**Aim**
Every line below that mentions the word "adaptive" should be copied out.

··· Material for this task ···

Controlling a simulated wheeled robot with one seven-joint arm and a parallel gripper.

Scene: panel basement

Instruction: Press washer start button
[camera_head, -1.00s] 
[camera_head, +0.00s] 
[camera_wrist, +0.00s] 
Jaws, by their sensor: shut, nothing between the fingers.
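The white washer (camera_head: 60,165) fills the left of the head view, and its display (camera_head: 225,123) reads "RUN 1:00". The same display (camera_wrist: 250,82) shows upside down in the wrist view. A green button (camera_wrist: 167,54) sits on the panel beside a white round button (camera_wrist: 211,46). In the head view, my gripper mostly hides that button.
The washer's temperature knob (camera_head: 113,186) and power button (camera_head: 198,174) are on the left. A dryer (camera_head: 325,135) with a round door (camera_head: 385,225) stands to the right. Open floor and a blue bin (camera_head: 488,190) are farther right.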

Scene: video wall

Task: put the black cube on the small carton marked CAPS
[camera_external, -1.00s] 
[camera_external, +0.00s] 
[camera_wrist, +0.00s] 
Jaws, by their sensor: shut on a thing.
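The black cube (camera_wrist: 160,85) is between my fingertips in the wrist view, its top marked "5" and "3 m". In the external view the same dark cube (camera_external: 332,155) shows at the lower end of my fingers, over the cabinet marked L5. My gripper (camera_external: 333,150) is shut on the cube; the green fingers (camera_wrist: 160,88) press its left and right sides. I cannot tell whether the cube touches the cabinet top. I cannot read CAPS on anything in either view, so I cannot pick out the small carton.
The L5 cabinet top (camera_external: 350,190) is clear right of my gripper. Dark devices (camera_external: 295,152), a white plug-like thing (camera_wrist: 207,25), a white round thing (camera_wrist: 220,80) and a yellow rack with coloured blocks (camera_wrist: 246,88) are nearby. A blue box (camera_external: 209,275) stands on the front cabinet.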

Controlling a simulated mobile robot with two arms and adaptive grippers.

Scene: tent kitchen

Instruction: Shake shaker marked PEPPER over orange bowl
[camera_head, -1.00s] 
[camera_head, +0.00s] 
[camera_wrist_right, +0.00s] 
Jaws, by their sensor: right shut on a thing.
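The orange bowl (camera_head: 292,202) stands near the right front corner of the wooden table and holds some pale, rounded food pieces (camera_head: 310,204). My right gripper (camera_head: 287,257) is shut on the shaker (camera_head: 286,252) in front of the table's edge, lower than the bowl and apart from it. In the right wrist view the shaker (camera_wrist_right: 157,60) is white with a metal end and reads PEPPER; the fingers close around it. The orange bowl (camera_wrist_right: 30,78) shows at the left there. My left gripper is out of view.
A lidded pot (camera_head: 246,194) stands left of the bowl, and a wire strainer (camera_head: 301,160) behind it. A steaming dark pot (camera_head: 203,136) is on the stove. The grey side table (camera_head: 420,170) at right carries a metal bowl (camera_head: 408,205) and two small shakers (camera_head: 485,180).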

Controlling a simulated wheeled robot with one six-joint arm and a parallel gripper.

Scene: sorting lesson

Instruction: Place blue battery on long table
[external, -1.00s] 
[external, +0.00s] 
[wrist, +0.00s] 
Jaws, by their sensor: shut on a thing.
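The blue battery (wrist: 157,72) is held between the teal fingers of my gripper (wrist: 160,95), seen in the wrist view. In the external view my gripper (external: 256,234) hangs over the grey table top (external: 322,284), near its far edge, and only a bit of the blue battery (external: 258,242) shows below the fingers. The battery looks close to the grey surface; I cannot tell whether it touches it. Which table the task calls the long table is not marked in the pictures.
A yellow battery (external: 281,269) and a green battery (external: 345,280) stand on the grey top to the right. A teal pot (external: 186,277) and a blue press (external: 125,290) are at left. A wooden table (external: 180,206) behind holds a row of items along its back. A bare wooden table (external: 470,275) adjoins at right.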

···
··· Material for this task ···

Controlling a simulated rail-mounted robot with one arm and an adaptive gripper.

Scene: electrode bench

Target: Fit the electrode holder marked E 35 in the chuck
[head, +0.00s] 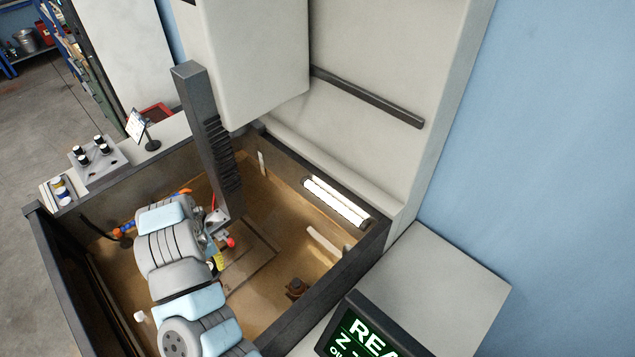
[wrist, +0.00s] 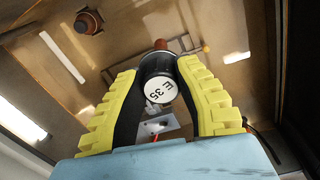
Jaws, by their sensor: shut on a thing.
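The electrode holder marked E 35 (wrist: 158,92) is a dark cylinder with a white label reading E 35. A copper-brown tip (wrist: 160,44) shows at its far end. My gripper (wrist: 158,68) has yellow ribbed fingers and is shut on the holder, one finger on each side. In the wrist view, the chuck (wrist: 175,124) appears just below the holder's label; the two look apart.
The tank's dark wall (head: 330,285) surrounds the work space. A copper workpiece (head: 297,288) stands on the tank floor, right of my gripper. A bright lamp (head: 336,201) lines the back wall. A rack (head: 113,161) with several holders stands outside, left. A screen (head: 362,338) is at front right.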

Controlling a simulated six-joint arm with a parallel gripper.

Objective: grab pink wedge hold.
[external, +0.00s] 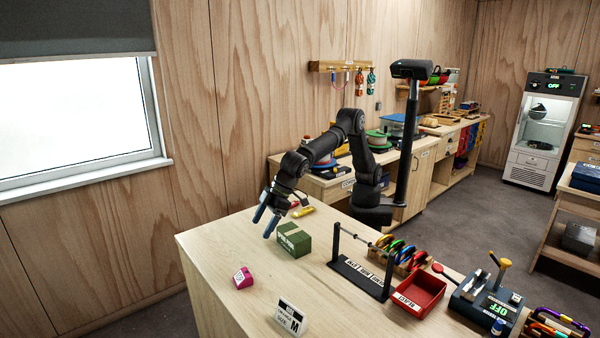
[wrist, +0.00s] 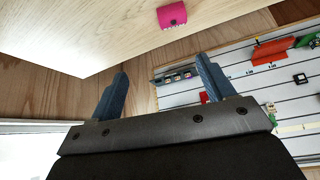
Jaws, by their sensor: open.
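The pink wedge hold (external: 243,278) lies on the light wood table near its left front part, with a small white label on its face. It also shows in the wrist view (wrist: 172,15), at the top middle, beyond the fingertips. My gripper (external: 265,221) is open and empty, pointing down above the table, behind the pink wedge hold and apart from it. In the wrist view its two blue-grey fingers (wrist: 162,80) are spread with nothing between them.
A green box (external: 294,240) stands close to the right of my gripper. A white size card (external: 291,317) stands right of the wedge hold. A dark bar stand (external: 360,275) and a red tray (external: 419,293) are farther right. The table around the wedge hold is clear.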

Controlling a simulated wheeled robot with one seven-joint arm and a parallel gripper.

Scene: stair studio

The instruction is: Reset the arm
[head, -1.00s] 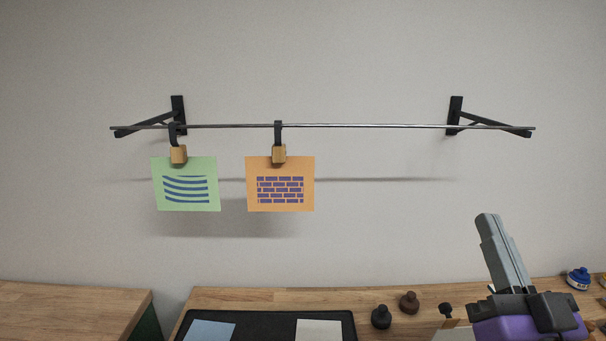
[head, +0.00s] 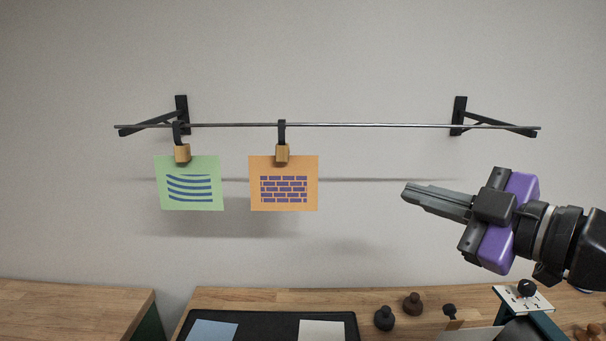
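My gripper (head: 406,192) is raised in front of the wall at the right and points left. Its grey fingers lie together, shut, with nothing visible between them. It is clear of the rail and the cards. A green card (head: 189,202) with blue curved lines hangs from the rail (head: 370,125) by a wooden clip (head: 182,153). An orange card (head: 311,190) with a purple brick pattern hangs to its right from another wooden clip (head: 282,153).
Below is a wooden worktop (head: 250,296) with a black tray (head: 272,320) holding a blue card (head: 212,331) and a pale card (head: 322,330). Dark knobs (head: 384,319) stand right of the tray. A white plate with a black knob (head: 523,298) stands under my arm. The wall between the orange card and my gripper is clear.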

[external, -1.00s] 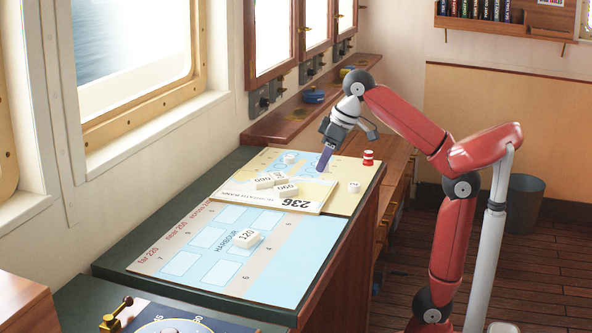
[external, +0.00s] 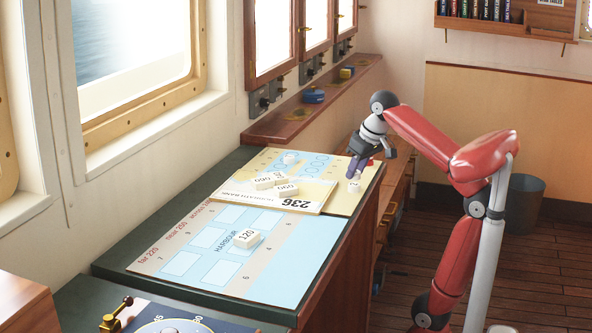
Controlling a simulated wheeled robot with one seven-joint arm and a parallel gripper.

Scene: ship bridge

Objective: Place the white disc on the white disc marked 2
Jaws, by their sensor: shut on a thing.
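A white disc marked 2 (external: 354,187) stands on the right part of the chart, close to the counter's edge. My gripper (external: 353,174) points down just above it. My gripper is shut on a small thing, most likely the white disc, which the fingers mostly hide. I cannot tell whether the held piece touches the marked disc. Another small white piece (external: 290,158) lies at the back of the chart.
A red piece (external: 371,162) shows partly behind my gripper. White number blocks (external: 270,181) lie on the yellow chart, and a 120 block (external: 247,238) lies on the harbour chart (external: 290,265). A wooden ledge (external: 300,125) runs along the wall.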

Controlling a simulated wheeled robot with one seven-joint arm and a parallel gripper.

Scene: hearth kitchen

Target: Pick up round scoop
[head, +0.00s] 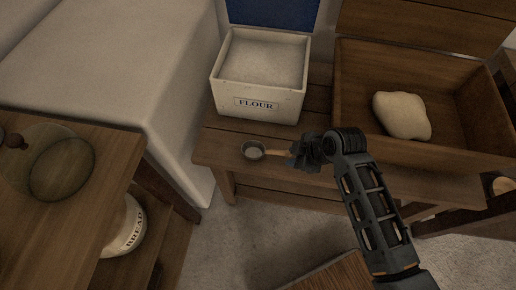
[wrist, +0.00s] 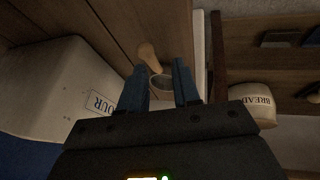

···

**Problem solution**
Controlling a simulated mobile robot with two arms and adaptive grippers.
Controlling a simulated rail-mounted robot with one arm and an adaptive gripper.

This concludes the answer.